Yo he intentado acercarme a la literatura como si ésta fuera un refugio individual que si bien no me hace feliz al menos me permite alejarme, por momentos, del gran teatro de las crisis perpetuas. Con frecuencia me he quejado de que el individuo haya renunciado a pensar y a poner en entredicho sus propios juicios sobre las cosas (descreer de su apofántica). He mostrado mi desánimo al encontrar que no es la curiosidad, el simple deseo de conocimiento, la persecución del buen vivir en común o la tolerancia, lo que mueve o motiva a los hombres cuando piensan, sino la necesidad de dominio y de interés ordinario y egoísta. ¿Y qué esperaba? ¿En qué clase de personas depositaba yo mis esperanzas? En una mera invención personal y abstracta que por tanto y afortunadamente me libraba de proponer un paredón de culpables. “¿Quién nos libera de nuestros libertadores?”, es ésta una pregunta todavía vigente y desoladora. 

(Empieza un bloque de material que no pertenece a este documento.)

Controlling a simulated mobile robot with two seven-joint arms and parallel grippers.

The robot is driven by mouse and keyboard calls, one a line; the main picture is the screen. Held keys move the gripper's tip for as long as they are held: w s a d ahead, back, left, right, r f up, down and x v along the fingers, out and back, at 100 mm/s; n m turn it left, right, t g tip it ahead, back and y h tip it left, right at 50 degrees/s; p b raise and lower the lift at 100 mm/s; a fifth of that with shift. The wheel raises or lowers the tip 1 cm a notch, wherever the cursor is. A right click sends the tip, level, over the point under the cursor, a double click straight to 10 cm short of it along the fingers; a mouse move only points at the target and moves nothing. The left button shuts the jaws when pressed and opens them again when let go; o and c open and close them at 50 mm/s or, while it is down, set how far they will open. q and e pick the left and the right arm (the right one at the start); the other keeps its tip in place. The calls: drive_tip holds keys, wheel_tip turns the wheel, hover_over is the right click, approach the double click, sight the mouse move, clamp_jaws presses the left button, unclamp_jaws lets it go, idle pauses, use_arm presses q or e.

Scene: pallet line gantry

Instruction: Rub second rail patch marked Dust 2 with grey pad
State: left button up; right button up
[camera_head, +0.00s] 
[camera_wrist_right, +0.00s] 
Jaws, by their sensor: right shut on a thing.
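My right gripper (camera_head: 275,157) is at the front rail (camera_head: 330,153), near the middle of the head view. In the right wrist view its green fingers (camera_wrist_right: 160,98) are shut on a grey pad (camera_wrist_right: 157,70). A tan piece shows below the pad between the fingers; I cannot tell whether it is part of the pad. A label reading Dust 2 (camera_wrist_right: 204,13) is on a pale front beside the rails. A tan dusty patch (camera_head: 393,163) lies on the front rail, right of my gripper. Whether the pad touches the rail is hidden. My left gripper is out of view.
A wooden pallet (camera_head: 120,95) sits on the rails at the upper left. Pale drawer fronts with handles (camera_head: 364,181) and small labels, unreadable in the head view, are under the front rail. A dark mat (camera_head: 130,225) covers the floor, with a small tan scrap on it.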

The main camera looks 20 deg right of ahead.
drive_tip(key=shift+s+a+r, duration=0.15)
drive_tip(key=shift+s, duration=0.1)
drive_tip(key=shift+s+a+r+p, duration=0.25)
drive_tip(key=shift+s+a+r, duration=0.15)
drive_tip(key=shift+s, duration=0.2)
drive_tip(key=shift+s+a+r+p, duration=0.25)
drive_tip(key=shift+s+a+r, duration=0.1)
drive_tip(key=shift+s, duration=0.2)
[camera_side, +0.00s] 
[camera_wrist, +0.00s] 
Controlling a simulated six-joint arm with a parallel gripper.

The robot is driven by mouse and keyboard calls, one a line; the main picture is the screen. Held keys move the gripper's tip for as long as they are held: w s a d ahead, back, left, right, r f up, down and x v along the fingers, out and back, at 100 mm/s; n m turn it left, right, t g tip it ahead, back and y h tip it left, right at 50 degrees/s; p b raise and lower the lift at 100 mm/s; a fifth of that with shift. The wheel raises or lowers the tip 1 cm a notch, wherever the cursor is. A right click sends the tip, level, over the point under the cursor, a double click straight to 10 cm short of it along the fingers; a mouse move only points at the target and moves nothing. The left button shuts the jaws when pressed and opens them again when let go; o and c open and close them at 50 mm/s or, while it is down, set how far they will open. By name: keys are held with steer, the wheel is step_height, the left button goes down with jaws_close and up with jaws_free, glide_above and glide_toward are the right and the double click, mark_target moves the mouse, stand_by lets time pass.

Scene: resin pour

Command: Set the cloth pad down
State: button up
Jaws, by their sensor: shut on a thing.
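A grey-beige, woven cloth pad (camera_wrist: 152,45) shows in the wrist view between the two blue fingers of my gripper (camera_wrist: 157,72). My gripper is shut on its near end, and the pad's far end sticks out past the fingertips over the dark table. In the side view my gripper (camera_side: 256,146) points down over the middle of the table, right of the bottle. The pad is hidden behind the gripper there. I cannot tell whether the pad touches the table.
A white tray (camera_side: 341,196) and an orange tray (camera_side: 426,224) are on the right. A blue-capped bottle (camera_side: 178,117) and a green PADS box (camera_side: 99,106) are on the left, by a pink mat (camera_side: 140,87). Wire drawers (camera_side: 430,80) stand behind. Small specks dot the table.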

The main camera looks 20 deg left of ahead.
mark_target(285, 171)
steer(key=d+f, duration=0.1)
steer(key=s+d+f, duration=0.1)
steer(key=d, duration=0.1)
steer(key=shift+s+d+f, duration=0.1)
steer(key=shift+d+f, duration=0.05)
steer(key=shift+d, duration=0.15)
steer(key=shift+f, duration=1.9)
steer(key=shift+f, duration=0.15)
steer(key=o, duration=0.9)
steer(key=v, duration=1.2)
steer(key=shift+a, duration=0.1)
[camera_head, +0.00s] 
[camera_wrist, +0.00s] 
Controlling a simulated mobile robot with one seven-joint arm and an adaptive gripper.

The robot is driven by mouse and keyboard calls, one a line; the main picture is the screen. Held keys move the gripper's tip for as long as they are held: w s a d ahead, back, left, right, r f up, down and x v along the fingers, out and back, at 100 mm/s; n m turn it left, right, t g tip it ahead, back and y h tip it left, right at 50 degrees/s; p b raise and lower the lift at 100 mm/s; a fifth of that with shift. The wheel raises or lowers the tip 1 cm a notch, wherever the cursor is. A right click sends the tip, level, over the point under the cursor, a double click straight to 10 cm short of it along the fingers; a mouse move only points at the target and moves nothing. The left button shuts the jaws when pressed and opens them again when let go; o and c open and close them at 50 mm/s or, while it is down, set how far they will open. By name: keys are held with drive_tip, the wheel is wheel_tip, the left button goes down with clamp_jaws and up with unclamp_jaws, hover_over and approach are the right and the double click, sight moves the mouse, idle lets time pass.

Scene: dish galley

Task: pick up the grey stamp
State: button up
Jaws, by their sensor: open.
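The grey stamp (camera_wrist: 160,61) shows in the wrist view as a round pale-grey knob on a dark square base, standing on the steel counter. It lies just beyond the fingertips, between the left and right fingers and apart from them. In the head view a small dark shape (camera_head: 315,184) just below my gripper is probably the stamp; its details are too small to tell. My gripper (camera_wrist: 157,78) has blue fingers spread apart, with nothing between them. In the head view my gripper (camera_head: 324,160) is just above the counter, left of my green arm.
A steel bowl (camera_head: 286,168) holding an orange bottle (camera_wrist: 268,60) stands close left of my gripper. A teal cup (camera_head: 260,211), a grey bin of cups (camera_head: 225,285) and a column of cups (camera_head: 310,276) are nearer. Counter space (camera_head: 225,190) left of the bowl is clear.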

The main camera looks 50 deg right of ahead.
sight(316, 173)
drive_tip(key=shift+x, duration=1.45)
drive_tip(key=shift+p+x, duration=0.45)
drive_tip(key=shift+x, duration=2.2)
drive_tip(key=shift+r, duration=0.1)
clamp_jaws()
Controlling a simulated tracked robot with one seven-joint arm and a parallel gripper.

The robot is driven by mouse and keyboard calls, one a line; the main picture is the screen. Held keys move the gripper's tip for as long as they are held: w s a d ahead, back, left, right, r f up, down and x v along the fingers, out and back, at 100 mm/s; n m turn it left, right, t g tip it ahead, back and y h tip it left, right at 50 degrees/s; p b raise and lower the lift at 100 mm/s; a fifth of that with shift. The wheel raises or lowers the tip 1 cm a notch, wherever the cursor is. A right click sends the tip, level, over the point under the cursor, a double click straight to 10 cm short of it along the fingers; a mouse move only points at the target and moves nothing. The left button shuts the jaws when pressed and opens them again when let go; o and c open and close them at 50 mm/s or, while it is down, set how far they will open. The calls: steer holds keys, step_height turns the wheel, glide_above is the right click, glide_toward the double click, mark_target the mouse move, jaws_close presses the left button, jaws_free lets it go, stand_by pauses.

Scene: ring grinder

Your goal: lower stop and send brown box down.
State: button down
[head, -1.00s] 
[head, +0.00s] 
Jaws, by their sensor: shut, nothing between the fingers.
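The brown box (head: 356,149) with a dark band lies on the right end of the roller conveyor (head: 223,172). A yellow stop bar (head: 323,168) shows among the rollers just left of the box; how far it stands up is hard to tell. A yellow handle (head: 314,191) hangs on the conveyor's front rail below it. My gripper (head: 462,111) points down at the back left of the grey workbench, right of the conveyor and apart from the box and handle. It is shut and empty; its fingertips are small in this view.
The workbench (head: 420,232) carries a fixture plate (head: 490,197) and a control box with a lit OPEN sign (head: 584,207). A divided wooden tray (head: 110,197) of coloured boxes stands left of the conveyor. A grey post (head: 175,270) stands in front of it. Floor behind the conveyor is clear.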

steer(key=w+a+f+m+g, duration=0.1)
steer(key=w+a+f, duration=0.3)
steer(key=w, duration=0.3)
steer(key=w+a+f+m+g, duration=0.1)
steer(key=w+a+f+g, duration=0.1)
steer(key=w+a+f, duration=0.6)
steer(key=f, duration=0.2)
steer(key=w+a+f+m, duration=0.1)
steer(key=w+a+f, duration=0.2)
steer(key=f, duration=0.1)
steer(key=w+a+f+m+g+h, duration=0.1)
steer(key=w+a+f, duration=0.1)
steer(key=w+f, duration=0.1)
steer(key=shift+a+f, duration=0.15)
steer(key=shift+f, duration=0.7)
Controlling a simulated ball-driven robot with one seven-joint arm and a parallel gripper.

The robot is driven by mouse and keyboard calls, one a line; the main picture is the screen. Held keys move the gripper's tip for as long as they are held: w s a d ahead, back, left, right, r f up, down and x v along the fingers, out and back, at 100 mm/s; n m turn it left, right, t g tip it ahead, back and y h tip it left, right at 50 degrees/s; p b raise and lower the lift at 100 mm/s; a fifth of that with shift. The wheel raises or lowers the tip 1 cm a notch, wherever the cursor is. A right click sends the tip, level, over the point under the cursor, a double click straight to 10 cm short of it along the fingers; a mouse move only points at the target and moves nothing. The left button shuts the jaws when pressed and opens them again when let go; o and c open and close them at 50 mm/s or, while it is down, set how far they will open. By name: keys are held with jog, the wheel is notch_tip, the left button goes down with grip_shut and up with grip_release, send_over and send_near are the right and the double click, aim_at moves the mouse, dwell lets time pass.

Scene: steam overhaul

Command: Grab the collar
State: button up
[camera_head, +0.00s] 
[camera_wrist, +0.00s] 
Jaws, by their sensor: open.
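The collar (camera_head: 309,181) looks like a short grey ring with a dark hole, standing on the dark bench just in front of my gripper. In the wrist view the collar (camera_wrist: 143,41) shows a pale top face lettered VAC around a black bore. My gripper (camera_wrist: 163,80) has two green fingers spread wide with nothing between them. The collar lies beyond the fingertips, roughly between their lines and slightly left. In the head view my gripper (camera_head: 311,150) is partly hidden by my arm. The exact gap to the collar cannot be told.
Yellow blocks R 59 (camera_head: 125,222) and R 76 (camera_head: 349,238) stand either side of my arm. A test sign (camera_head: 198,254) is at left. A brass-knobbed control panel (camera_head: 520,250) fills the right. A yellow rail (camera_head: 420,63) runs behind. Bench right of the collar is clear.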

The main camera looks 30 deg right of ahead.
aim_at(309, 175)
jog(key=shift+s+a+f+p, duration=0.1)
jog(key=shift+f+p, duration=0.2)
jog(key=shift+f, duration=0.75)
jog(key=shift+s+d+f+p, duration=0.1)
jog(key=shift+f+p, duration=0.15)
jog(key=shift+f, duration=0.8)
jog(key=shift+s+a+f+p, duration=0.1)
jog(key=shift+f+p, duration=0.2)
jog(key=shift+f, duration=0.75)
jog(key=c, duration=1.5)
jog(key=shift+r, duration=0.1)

Fuera de estas consideraciones algo borrosas estoy seguro de que la novela o los relatos de ficción tienen como propósito hacer que la vida sea más comprensible o aceptable en su misterio. Si el dolor personal o íntimo no puede ser transmitido en toda su intensidad y verdad, por lo menos la novela lo expresa, lo muestra como mentira que nos pertenece. ¿Qué es más nuestro que las mentiras que tenemos que inventar para sobrevivir y no abandonar el camino? Las crisis colectivas acosan a todos los hombres, pero no a los solitarios o a los locos. De allí la frase de Tailhard de Chardin: “El hombre tiene al hombre por compañero. La humanidad está sola.” 

Es bueno tener amigos –aunque sean efímeros– y los hombres de ánimo solitario pueden gozarlos y celebrarlos con mucho gusto. Es bueno desear pocas cosas, alejarse del ritmo de la época y de los yugos a los que nos somete pertenecer a una generación. Es bueno llorar sin escándalo. Las crisis globales están allí para que la escoria continúe ejerciendo un papel en el teatro de la maldad y de la justicia, y para que asumamos la desgracia como colectiva. Incluso hoy cuando tanto escritor se hace lugar a codazos en el teatro recién descrito, la literatura continúa siendo para mí un refugio y otra forma de vida, una crisis íntima y nada aburrida. Tómenle la palabra.